====== Items ======

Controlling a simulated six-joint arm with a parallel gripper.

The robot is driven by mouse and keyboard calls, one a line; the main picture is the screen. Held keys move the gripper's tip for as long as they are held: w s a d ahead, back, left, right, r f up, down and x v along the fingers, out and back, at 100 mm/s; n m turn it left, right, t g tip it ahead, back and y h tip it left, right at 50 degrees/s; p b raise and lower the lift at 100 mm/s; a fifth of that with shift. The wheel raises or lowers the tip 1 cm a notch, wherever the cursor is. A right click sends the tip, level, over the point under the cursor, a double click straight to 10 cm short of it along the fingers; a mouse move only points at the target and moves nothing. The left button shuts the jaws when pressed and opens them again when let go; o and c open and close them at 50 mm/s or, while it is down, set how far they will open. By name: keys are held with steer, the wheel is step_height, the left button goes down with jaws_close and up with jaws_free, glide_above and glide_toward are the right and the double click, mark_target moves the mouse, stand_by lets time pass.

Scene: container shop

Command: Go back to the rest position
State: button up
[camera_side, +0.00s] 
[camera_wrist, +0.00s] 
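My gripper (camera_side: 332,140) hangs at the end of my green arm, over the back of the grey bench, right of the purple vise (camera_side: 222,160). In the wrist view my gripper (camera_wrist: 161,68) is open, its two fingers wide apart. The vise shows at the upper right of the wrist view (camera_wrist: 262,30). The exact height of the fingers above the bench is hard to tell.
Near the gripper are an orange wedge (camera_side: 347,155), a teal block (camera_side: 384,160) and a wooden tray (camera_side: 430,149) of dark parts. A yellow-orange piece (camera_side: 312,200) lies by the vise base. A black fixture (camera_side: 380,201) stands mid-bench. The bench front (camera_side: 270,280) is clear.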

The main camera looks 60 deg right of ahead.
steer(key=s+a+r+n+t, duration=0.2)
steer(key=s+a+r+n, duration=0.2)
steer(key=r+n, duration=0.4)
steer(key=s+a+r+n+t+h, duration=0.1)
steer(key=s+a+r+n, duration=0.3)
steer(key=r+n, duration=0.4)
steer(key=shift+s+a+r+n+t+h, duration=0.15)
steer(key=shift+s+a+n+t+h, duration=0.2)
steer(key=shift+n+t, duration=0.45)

======
====== Items ======

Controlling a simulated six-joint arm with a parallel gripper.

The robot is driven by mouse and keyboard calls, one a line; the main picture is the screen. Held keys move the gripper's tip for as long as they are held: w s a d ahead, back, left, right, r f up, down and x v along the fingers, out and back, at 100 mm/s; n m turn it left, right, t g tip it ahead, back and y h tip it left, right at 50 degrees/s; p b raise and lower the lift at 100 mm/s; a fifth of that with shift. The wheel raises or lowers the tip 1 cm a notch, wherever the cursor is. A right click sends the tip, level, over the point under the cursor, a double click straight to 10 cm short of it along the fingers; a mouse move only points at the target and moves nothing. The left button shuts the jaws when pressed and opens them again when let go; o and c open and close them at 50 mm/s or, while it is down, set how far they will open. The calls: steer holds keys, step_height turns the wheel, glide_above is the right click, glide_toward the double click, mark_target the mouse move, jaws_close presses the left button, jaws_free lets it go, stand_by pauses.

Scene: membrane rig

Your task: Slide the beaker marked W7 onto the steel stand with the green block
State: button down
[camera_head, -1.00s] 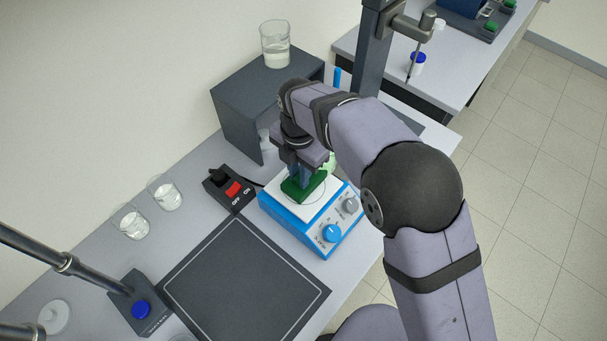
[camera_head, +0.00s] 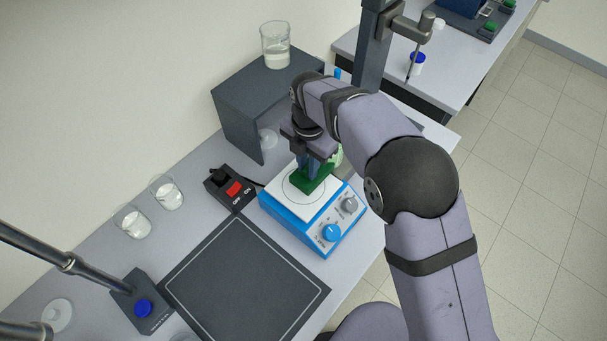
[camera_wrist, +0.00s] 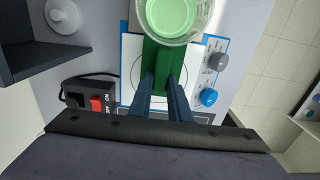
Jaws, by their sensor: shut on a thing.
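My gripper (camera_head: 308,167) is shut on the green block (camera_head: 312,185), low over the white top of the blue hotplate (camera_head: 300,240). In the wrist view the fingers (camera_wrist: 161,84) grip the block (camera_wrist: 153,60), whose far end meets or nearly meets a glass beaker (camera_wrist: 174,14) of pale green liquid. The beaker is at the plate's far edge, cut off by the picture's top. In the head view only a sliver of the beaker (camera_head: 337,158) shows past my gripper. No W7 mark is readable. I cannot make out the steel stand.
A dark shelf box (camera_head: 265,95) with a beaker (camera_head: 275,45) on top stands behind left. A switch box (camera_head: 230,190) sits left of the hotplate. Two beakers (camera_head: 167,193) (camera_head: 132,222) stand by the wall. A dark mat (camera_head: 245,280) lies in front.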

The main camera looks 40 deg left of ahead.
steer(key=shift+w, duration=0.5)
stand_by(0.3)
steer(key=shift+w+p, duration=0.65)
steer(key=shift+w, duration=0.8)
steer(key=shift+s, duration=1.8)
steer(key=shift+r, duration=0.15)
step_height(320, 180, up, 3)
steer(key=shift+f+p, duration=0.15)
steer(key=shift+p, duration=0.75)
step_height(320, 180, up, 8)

======

:: Problem to work on ::
Identify each line in the entries with the word "Scene" and copy it.

:: Finished task ::
Scene: container shop
Scene: membrane rig

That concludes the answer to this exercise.